Task directions:
Transcribe all of the material exactly. Any picture in it should be left out.
Begin
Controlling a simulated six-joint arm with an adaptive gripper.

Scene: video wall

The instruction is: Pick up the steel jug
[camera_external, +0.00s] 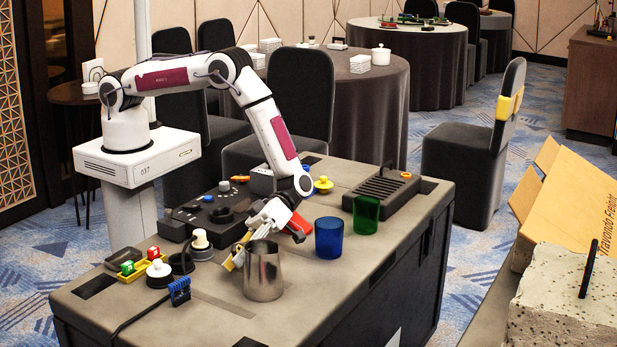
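The steel jug (264,274) stands upright on the grey case top, near its front edge. My gripper (242,250) points down at the jug's left and upper rim. Its fingers, with yellowish parts at the tips, are beside the jug's left side, and I cannot tell whether they touch it. The jug's handle is not clearly visible, and the gap between the fingers cannot be made out, so I cannot tell whether the gripper is open or shut.
A blue cup (329,238) and a green cup (366,214) stand to the right. A red object (299,224) lies behind the jug. A yellow tray (140,266), black-and-white knobs (160,272) and a blue clip (179,291) are to the left. The case's front right is clear.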

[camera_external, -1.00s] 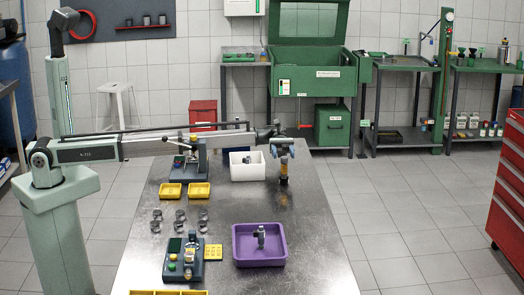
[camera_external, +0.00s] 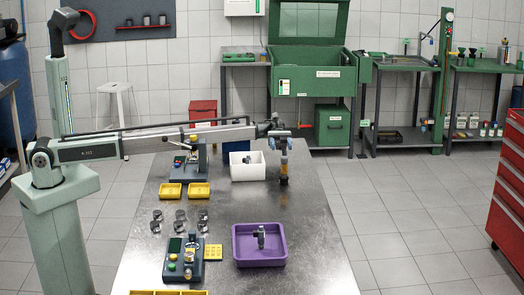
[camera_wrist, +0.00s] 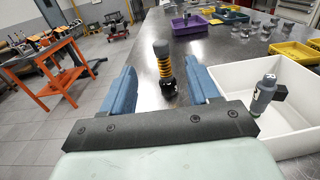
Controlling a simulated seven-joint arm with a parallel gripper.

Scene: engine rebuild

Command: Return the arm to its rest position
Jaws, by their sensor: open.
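My gripper (camera_external: 280,147) hangs above the far right part of the steel table, with its blue fingers pointing down. In the wrist view its two fingers (camera_wrist: 163,88) are apart with nothing between them that they grip. A yellow and black coil part with a grey top (camera_external: 284,172) stands upright on the table just below the fingers. In the wrist view this part (camera_wrist: 165,68) appears between the fingers, apart from both.
A white bin (camera_external: 241,173) holding a grey and black part (camera_wrist: 264,93) stands left of the gripper. A purple tray (camera_external: 281,256), yellow trays (camera_external: 171,191) and several grey pieces (camera_external: 180,215) occupy the nearer table. The table's right strip (camera_external: 310,220) is clear.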

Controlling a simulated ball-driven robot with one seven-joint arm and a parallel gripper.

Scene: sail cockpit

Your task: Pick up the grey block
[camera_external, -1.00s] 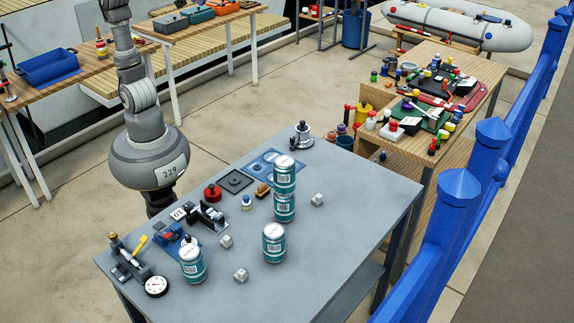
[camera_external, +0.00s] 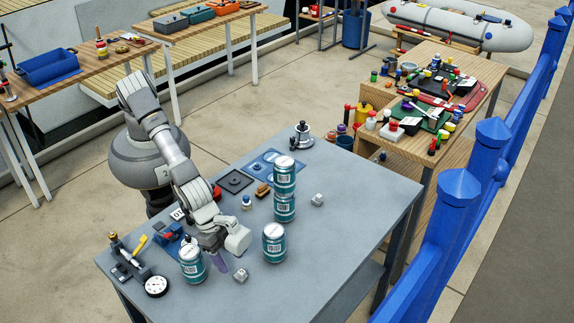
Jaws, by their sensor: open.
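Two small light grey blocks show on the grey table: one (camera_external: 240,275) near the front, right of the left can, and one (camera_external: 317,200) right of the stacked cans. A third grey block, seen earlier between these and the tools, is hidden behind my arm and hand. My gripper (camera_external: 220,262) hangs low over the table between the left can and the front block, pointing down. Its fingers are small and partly covered by my wrist; I see nothing held in them. It appears apart from the front block.
Teal cans crowd the area: one (camera_external: 192,264) left of my gripper, one (camera_external: 274,243) to its right, and a stack of two (camera_external: 284,189) behind. A dial gauge (camera_external: 156,286) and tools lie at left. The table's right side (camera_external: 360,215) is clear.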

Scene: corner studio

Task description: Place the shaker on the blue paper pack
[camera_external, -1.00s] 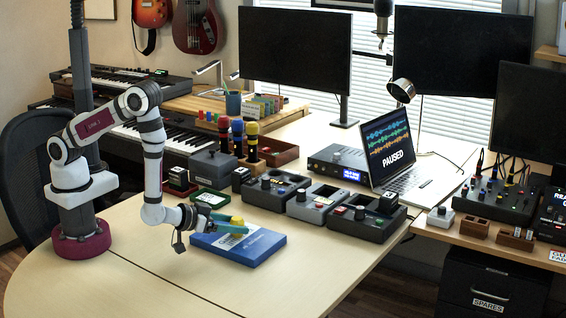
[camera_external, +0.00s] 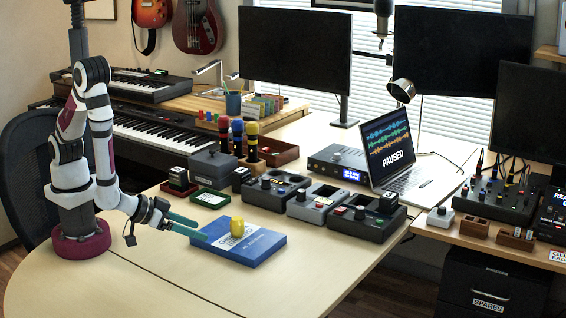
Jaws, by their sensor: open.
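The blue paper pack (camera_external: 258,248) lies flat on the wooden desk, with a white label on its top. The yellow shaker (camera_external: 237,227) stands on the pack, near its back left part, and looks upright. My gripper (camera_external: 203,229) has green fingers and is open. It is at the left of the pack, its fingers pointing toward the shaker, with a gap between the fingertips and the shaker. Nothing is held in it.
Behind the pack stand several control boxes (camera_external: 315,203) in a row. A green tray (camera_external: 210,198) and a small dark block (camera_external: 179,182) lie behind my gripper. A laptop (camera_external: 395,150) is further right. The desk's front part (camera_external: 180,285) is clear.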

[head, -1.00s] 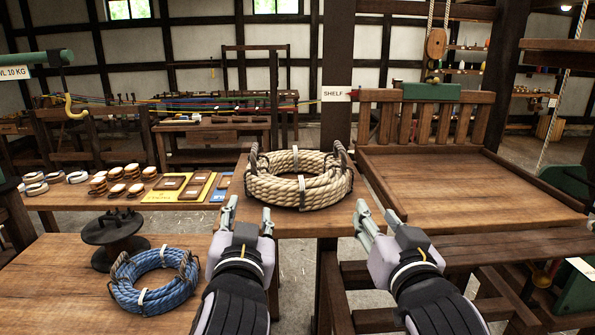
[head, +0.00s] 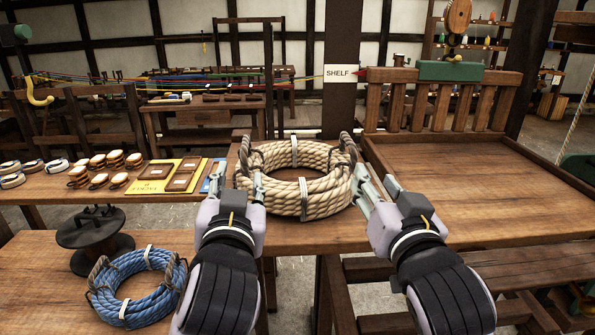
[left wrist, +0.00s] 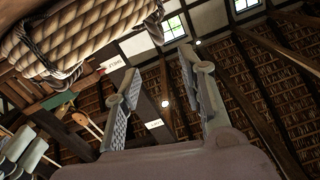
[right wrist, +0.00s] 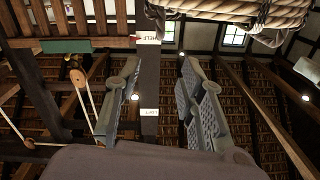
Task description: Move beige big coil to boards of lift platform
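The beige big coil (head: 300,190) lies flat on the wooden table (head: 285,240), with dark handle loops at its left and right sides. It also shows at the top of the left wrist view (left wrist: 80,35) and the right wrist view (right wrist: 240,8). My left gripper (head: 238,188) is open and empty at the coil's near left side. My right gripper (head: 376,190) is open and empty at its near right side. Contact with the coil cannot be told. The lift platform's boards (head: 460,190) are bare, to the right of the coil, with a slatted back and a raised rim.
A blue coil (head: 135,290) and a dark spool (head: 95,238) sit on the lower left table. Small rope coils and labelled trays (head: 150,184) lie left of the beige coil. A post with a SHELF sign (head: 341,73) stands behind. A green hook bar (head: 455,71) is over the platform's back.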

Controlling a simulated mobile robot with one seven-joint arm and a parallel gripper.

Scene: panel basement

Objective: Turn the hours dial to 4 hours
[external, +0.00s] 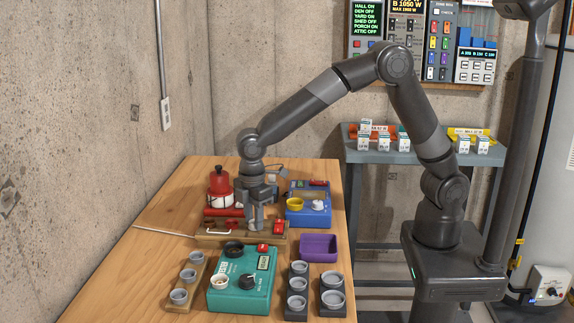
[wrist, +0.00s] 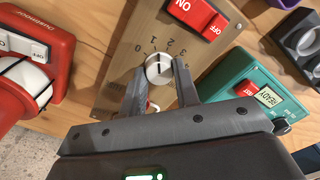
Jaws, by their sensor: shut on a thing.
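The hours dial is a white round knob (wrist: 159,69) on a tan panel (wrist: 120,58), with numbers from 0 to 3 readable in an arc around its upper side; part of the scale's right end is hard to read. A short dark mark shows on the knob's face, but I cannot tell for sure which number it points at. My gripper (wrist: 159,82) is shut on the knob, one finger on each side. In the external view my gripper (external: 262,222) reaches down onto the tan panel (external: 212,235) and hides the knob.
A red ON/OFF switch (wrist: 198,12) sits beyond the dial on the same panel. A teal tester box (external: 225,297) stands in front, a blue box (external: 296,216) and purple tray (external: 318,247) to the right, and a red device (external: 220,184) behind.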

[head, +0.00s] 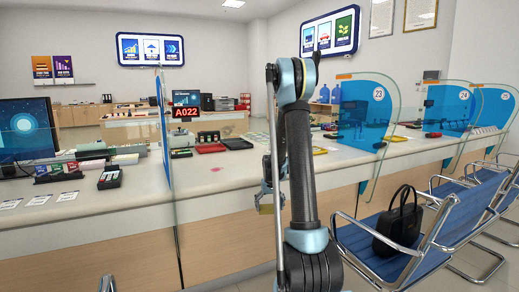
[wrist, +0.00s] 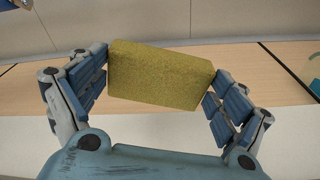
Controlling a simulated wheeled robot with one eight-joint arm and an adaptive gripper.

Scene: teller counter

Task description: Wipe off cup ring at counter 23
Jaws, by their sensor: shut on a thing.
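A yellow sponge (wrist: 160,75) is held between the two blue-padded fingers of my gripper (wrist: 158,88) in the wrist view. The sponge also shows in the head view (head: 265,208), partly behind my arm, in front of the counter's wooden front and below the counter top. A small pinkish-red mark (head: 216,169) lies on the pale counter top (head: 235,175), left of my arm; its exact shape is too small to tell. The sponge is apart from the mark. A blue panel numbered 23 (head: 378,94) stands right of my arm.
A clear divider (head: 168,130) stands left of the mark. A red tray (head: 210,148) and a dark tray (head: 237,144) lie behind it. A black bag (head: 398,218) sits on blue chairs (head: 445,210) at the right. The counter around the mark is clear.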

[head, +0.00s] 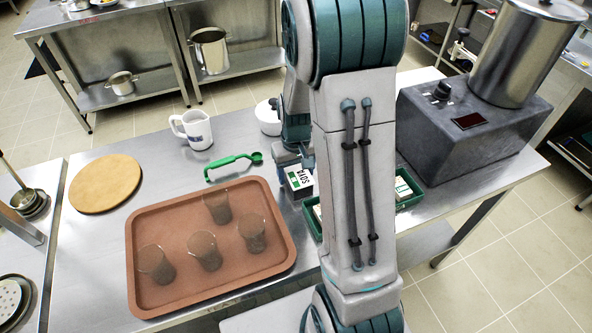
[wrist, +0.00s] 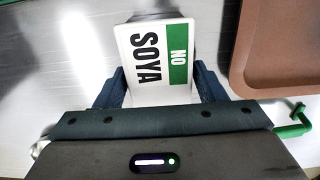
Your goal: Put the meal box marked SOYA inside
End
Full output:
Controlling a simulated six-joint arm with an adaptive gripper.

Scene: video wall

The instruction is: Pick up the steel jug
[camera_external, +0.00s] 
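The steel jug (264,274) stands upright on the grey case top, near its front edge. My gripper (242,250) points down at the jug's left and upper rim. Its fingers, with yellowish parts at the tips, are beside the jug's left side, and I cannot tell whether they touch it. The jug's handle is not clearly visible, and the gap between the fingers cannot be made out, so I cannot tell whether the gripper is open or shut.
A blue cup (329,238) and a green cup (366,214) stand to the right. A red object (299,224) lies behind the jug. A yellow tray (140,266), black-and-white knobs (160,272) and a blue clip (179,291) are to the left. The case's front right is clear.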

[camera_external, -1.00s] 
[camera_external, +0.00s] 
[camera_wrist, +0.00s] 
Controlling a simulated seven-joint arm with a parallel gripper.

Scene: engine rebuild

Command: Return the arm to its rest position
Jaws, by their sensor: open.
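My gripper (camera_external: 280,147) hangs above the far right part of the steel table, with its blue fingers pointing down. In the wrist view its two fingers (camera_wrist: 163,88) are apart with nothing between them that they grip. A yellow and black coil part with a grey top (camera_external: 284,172) stands upright on the table just below the fingers. In the wrist view this part (camera_wrist: 165,68) appears between the fingers, apart from both.
A white bin (camera_external: 241,173) holding a grey and black part (camera_wrist: 264,93) stands left of the gripper. A purple tray (camera_external: 281,256), yellow trays (camera_external: 171,191) and several grey pieces (camera_external: 180,215) occupy the nearer table. The table's right strip (camera_external: 310,220) is clear.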

Controlling a simulated ball-driven robot with one seven-joint arm and a parallel gripper.

Scene: sail cockpit

Your task: Pick up the grey block
[camera_external, -1.00s] 
[camera_external, +0.00s] 
Jaws, by their sensor: open.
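Two small light grey blocks show on the grey table: one (camera_external: 240,275) near the front, right of the left can, and one (camera_external: 317,200) right of the stacked cans. A third grey block, seen earlier between these and the tools, is hidden behind my arm and hand. My gripper (camera_external: 220,262) hangs low over the table between the left can and the front block, pointing down. Its fingers are small and partly covered by my wrist; I see nothing held in them. It appears apart from the front block.
Teal cans crowd the area: one (camera_external: 192,264) left of my gripper, one (camera_external: 274,243) to its right, and a stack of two (camera_external: 284,189) behind. A dial gauge (camera_external: 156,286) and tools lie at left. The table's right side (camera_external: 360,215) is clear.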

Scene: corner studio

Task description: Place the shaker on the blue paper pack
[camera_external, -1.00s] 
[camera_external, +0.00s] 
Jaws, by their sensor: open.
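The blue paper pack (camera_external: 258,248) lies flat on the wooden desk, with a white label on its top. The yellow shaker (camera_external: 237,227) stands on the pack, near its back left part, and looks upright. My gripper (camera_external: 203,229) has green fingers and is open. It is at the left of the pack, its fingers pointing toward the shaker, with a gap between the fingertips and the shaker. Nothing is held in it.
Behind the pack stand several control boxes (camera_external: 315,203) in a row. A green tray (camera_external: 210,198) and a small dark block (camera_external: 179,182) lie behind my gripper. A laptop (camera_external: 395,150) is further right. The desk's front part (camera_external: 180,285) is clear.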

[head, -1.00s] 
[head, +0.00s] 
[left wrist, +0.00s] 
[right wrist, +0.00s] 
Task description: Move beige big coil to boards of lift platform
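The beige big coil (head: 300,190) lies flat on the wooden table (head: 285,240), with dark handle loops at its left and right sides. It also shows at the top of the left wrist view (left wrist: 80,35) and the right wrist view (right wrist: 240,8). My left gripper (head: 238,188) is open and empty at the coil's near left side. My right gripper (head: 376,190) is open and empty at its near right side. Contact with the coil cannot be told. The lift platform's boards (head: 460,190) are bare, to the right of the coil, with a slatted back and a raised rim.
A blue coil (head: 135,290) and a dark spool (head: 95,238) sit on the lower left table. Small rope coils and labelled trays (head: 150,184) lie left of the beige coil. A post with a SHELF sign (head: 341,73) stands behind. A green hook bar (head: 455,71) is over the platform's back.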

Controlling a simulated mobile robot with one seven-joint arm and a parallel gripper.

Scene: panel basement

Objective: Turn the hours dial to 4 hours
[external, +0.00s] 
[wrist, +0.00s] 
Jaws, by their sensor: shut on a thing.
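The hours dial is a white round knob (wrist: 159,69) on a tan panel (wrist: 120,58), with numbers from 0 to 3 readable in an arc around its upper side; part of the scale's right end is hard to read. A short dark mark shows on the knob's face, but I cannot tell for sure which number it points at. My gripper (wrist: 159,82) is shut on the knob, one finger on each side. In the external view my gripper (external: 262,222) reaches down onto the tan panel (external: 212,235) and hides the knob.
A red ON/OFF switch (wrist: 198,12) sits beyond the dial on the same panel. A teal tester box (external: 225,297) stands in front, a blue box (external: 296,216) and purple tray (external: 318,247) to the right, and a red device (external: 220,184) behind.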

[head, +0.00s] 
[wrist, +0.00s] 
Controlling a simulated wheeled robot with one eight-joint arm and an adaptive gripper.

Scene: teller counter

Task description: Wipe off cup ring at counter 23
Jaws, by their sensor: shut on a thing.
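A yellow sponge (wrist: 160,75) is held between the two blue-padded fingers of my gripper (wrist: 158,88) in the wrist view. The sponge also shows in the head view (head: 265,208), partly behind my arm, in front of the counter's wooden front and below the counter top. A small pinkish-red mark (head: 216,169) lies on the pale counter top (head: 235,175), left of my arm; its exact shape is too small to tell. The sponge is apart from the mark. A blue panel numbered 23 (head: 378,94) stands right of my arm.
A clear divider (head: 168,130) stands left of the mark. A red tray (head: 210,148) and a dark tray (head: 237,144) lie behind it. A black bag (head: 398,218) sits on blue chairs (head: 445,210) at the right. The counter around the mark is clear.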

[head, +0.00s] 
[wrist, +0.00s] 
Your goal: Put the meal box marked SOYA inside

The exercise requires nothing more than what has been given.